Two new books provide guidance for the left. The first is White Skin, Black Fuel: On the Danger of Fossil Fascism by Andreas Malm and the Zetkin Collective, Verso 2021. The second is Border Rule: Global Migration, Capitalism and the Rise of Racist Nationalism by Harsha Walia, Haymarket Books, 2021. Both do an outstanding job tracing the origins of the contemporary far right, including fascist currents in European and U.S. politics. In Malm’s account, the fossil fuel industry is linked to the emergence of the fascist right in global politics. Oil and natural gas corporations have a lengthy history spreading the propaganda of climate denial, which has become a fundamentally important issue for the far right and fascist movements, which have used climate denial, and financing from corporate interests, as a weapon to advance a white supremacist ideology. These movements, as both Malm and Walia show in meticulous detail, base their existence on “white replacement theory,” identifying immigrants as the leading threat to the livelihood and existence of the white race. The far right sees climate change as a “false ideology” propagated by elites that want to “replace whites” with foreigners. In addition, Walia provides exhaustive historical links between far right immigrant bashing and the institutionalization of policies furthering white supremacy as a way to oppress and subordinate the working class.
There is no “hidden working class” that the left can wean from these fascist movements. Their primary purpose is to divide, weaken and eviscerate the capacity of working people to collectively unite to fight for their interests. That’s why it’s a mistake for the left to develop a strategy that attempts to combine “left populism” with “right populism.” A left wing strategy has to start from the premise that protecting and elevating the most oppressed and vulnerable sections of the working class is fundamental to building the political capacity of workers to fight against their exploitation.
Most importantly, the rise of fascist currents in global politics that combine climate denial with immigrant bashing and white replacement theory is a threat to human survival that goes beyond working class interests per se. That’s why those of us that consider ourselves on the political “left,” have to take anti-fascist struggles seriously. That means resisting the bait that has been put forward by the far right as traps for “left collaboration.” There is an entire media ecosystem that uses “right-wing populism” as a tactic to encourage left-wing activists and organizers of working with the far right in public forums and in publications to advance a “working class nationalism” that equates working class interests with nativist immigrant bashing in opposition to capitalist “globalism.”
One such far right publication, American Affairs journal, is the brainchild of a far right Republican Julius Krein, who has embraced the fascist nationalism of Donald Trump as a way to move the Republican Party closer to a section of “white working class” voters. Of course, the editors and contributors to American Affairs could care less about working class people. They embrace far right nationalism and exclusion, epitomized by the writings of Michael Lind, who is a member of the advisory board of the journal.
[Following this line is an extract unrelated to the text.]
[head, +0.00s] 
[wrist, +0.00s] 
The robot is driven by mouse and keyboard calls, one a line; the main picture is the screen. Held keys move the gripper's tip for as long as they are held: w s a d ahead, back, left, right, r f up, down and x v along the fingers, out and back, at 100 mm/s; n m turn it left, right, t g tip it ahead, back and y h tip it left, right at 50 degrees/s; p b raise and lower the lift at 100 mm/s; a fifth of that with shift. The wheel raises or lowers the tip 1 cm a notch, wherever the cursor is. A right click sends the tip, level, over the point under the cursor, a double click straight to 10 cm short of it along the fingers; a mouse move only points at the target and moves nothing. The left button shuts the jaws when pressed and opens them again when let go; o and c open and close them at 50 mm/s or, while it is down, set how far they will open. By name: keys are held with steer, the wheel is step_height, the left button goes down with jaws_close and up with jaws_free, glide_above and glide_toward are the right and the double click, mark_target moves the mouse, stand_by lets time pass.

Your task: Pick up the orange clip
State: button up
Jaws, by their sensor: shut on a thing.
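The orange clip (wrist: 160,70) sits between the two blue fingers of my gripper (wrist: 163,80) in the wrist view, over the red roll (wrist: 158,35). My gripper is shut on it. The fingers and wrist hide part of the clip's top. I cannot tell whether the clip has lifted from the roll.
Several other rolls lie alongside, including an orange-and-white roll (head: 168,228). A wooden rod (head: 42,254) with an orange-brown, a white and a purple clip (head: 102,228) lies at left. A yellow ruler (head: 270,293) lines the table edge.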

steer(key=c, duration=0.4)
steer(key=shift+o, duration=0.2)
Lind, in his recent book, The New Class War, prioritizes immigrant bashing and building institutions of far right nationalism to incorporate a narrow definition of the “American (read ‘white’) working class” who in his view would be better off under a protectionist national security state that zealously guarded its borders and prioritized foreign threats as a way to justify a robust program of welfare for a “deserving” section of the U.S. working class. Lind identifies his project as building a coalition capable of challenging the “managerial elite,” whom he equates with the bureaucratization of the large-scale corporation, a process that has eroded the capacity and entrepreneurial energies of a more “legitimate” entrepreneurial class that is capable of producing real innovation and national greatness. For Lind, the managerial elite operates as an unaccountable extension of monolithic global corporations whose bureaucratization and stifling of competition is the real threat to America. The solution, for Lind, is a nationalistic, America-first response that would protect U.S. businesses and workers from foreign competition and re-institute a national welfare state justified by “security threats” and committed to providing resources to re-establish an industrial base that can compete with our enemies and provide protection for deserving workers.
Lind’s retrograde far-right nationalism can appear attractive to some on the left if they just focus on Lind’s attacks on the “managerial elite,” which is actually slippery and disingenuous, as this elite is ultimately defined more by their cosmopolitanism and advanced educational credentials, than their actual wealth or class status. Lind spends most of his book attacking immigrants, whom he clearly believes are not legitimate members of his more exclusive white working class that he wants to elevate to membership in his nationalist project. Lind’s railing against identitarian projects associated with Black Lives Matter, women’s movements, and immigrant rights movements is indicative of a privileging of white male citizens whose Americanness is thereby codified artificially from centuries of racial oppression, gender discrimination and ethnocentrism, the latter of which is foundational to Lind’s project.
For sections of the “left” that see even parts of Lind’s project as something that the left can somehow take advantage of to build broader coalitions of working class power, they are deluding themselves. Lind and the entire project of the American Affairs journal rejects everything that the left must aggressively defend: a robust commitment to immigrant rights, internationalism through solidarity of workers across borders, and an unqualified support for anti-racist social justice movements. Without all of these ingredients, the left will have sold its soul and diminished the prospects for working class unity, which the far right and the fascists are counting on.